The financial fallout from Citrus County's dispute with Duke Energy over its property tax bill has already begun.
County Administrator Brad Thorpe proposed Friday that the county close community centers, libraries and the historic courthouse to meet the county's budget shortfall. He also recommended that the county immediately freeze vehicle purchases and nine vacant positions, limit travel and training, and reduce road-resurfacing funding.
The budget-cutting proposals are the county's response to what the commission referred to as "Duke Energy's choice to make a token payment on their tax assessment," Lindsay Ubinas, a county spokeswoman, said in a statement.
Citrus County commissioners plan to review Thorpe's proposal further at their meeting Tuesday.

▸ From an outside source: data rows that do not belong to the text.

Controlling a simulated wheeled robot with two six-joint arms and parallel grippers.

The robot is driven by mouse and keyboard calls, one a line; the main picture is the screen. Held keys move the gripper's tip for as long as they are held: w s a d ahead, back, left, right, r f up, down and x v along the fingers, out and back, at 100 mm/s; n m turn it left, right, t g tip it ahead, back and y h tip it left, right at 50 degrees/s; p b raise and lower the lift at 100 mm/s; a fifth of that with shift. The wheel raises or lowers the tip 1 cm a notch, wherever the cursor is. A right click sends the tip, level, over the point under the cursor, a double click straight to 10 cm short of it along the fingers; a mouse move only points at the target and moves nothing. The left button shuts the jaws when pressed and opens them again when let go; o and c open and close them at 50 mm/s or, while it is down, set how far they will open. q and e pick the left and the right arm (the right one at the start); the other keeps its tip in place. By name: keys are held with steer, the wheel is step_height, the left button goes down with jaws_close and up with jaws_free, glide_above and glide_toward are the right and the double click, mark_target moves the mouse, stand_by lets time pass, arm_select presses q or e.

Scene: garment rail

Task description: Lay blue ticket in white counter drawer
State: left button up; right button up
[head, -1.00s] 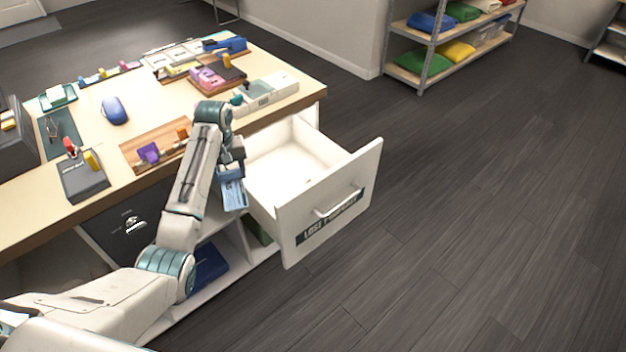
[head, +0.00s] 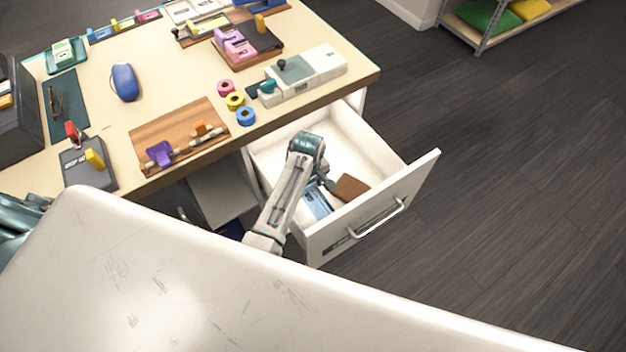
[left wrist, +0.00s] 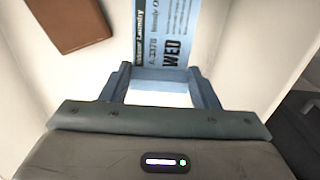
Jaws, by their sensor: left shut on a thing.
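The white counter drawer (head: 376,140) stands pulled out below the counter, its front panel and handle facing the lower right. My left gripper (head: 324,186) reaches down inside it. It is shut on the blue ticket (head: 317,203), which is over the drawer's floor near the front panel. In the left wrist view the ticket (left wrist: 162,35) shows dark print and extends beyond the fingertips (left wrist: 160,78). I cannot tell whether the ticket touches the floor. My right gripper is out of view.
A brown wallet-like item (head: 350,187) lies in the drawer beside the ticket; it also shows in the left wrist view (left wrist: 70,22). The counter (head: 190,88) holds tape rolls, a blue mouse (head: 124,82) and several trays. Floor to the right is clear.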

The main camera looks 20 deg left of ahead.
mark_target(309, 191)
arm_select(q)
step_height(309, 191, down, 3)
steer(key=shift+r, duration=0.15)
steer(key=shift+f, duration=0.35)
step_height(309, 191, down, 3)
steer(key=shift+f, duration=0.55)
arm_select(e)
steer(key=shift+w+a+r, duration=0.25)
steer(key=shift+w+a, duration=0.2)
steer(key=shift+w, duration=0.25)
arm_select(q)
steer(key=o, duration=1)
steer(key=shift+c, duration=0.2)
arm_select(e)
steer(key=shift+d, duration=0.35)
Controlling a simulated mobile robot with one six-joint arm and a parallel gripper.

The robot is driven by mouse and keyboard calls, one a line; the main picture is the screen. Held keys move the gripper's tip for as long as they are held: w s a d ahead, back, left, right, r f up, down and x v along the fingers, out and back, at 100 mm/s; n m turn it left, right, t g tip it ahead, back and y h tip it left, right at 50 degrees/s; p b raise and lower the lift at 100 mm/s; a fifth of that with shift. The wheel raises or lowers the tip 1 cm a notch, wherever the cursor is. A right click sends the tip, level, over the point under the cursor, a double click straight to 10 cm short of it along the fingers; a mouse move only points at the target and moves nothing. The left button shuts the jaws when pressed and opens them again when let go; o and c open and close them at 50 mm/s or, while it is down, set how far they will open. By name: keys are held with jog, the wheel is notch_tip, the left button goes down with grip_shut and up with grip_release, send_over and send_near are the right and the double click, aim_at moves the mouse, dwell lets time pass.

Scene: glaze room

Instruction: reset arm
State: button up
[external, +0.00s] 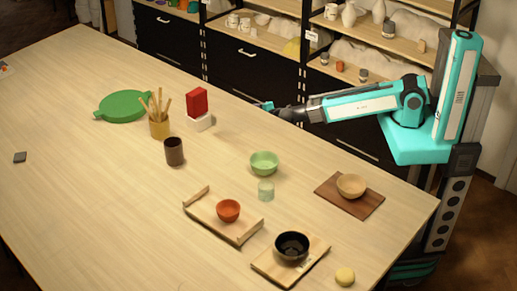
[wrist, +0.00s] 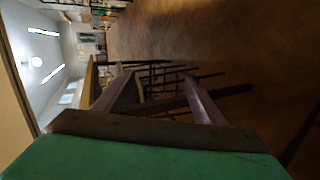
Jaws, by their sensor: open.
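My gripper (external: 266,106) is at the end of my teal arm, which stretches left from its column over the far edge of the table in the external view. Nothing shows between its fingers. In the wrist view, the two fingers of my gripper (wrist: 158,85) stand apart with an empty gap. That view is turned sideways and looks out over the room and a wooden floor (wrist: 240,60).
The table (external: 90,190) holds a green round board (external: 124,106), tool cup (external: 159,129), red block (external: 197,101), dark cup (external: 174,151), green bowl (external: 264,163), wooden tray (external: 205,222) with a red bowl (external: 228,210), black bowl (external: 292,246) and tan bowl (external: 351,186). Shelves stand behind.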

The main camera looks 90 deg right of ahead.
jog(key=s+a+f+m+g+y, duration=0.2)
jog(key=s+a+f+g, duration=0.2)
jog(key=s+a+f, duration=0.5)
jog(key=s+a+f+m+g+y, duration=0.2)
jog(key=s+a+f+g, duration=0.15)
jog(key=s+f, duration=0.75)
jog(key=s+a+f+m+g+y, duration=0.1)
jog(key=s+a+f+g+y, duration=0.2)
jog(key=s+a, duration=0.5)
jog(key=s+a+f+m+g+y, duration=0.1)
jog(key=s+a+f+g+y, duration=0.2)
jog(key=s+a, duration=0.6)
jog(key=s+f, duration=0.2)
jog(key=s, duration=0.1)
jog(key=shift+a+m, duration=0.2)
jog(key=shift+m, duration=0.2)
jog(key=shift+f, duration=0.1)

On Wednesday, Duke Energy, the parent company of Progress Energy Florida, handed the county a $19 million payment on a $35 million tax bill. Duke said the county property appraiser overvalued the utility's assets, in particular the five electricity generators at the Crystal River power complex.
The $16 million difference equates to a 3 percent loss to the county's coffers and a 3.4 percent cut to Citrus County schools.
As expected, Duke filed a lawsuit against the Citrus property appraiser Friday in Circuit Court to support its contention that its property tax bill was too high.
In its suit, Duke argues that Citrus Property Appraiser Geoffrey Greene did not take into account that the nuclear plant at the Crystal River complex is broken and has been out of service for three years. In addition, two coal-fired units at the complex have lost their usefulness because they no longer meet emissions standards. And the pollution-control systems at the complex have been overvalued.
"As a result, defendant Green has made an illegal and excessive valuation of Plaintiffs' property," Duke stated in its lawsuit.
Duke asked the court to correct the taxable value of the utility's Citrus property and order the county to refund any overpayments.
Greene told the Tampa Bay Times that he received a copy of the lawsuit late Friday and was reviewing it. He has said that his office's assessment of Duke's property was legally sound and backed by a 1998 court ruling. He maintains that Duke had the opportunity to contest the appraisal, but didn't do it before the county certified the tax rolls Oct. 2.
A Duke official visited Greene's office Oct. 30 and said the utility was willing to pay $27 million on the $35 million tax bill, but the property appraiser said he could not legally justify such a reduction. Duke responded with the even smaller payment of $19 million.
Commissioners and the School Board plan to hold a joint meeting Dec. 10 to formulate a legal strategy against the utility.